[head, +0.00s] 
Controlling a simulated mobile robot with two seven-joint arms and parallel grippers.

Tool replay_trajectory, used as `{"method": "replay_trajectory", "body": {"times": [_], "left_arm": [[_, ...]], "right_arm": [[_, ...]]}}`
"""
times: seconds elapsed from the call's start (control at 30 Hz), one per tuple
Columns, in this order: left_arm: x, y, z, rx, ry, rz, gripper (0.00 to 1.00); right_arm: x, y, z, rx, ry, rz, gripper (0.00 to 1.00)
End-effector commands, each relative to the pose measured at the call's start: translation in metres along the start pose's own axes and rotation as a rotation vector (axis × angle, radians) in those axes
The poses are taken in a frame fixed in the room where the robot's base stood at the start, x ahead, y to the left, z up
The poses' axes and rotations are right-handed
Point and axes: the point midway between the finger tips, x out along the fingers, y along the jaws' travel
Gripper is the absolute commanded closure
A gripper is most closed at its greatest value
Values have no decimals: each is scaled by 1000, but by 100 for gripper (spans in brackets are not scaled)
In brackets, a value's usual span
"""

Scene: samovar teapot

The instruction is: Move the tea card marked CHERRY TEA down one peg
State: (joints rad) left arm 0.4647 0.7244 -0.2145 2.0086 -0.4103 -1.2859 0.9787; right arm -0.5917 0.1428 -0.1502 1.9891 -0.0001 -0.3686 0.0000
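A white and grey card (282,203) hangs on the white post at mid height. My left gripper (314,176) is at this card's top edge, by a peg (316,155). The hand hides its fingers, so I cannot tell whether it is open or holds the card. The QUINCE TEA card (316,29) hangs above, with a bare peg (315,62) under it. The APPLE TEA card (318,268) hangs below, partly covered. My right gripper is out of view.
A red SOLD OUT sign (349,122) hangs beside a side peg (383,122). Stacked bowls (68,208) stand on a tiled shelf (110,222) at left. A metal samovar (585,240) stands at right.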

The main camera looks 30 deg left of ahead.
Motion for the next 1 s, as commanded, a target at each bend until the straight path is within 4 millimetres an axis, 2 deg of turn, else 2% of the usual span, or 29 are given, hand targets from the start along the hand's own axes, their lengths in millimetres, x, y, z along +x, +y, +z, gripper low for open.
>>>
-----
◆ What the exercise asks
List each line holding the string "poses".

◆ Result
The poses are taken in a frame fixed in the room where the robot's base stood at the start, x ahead, y to the left, z up
The poses' axes and rotations are right-handed

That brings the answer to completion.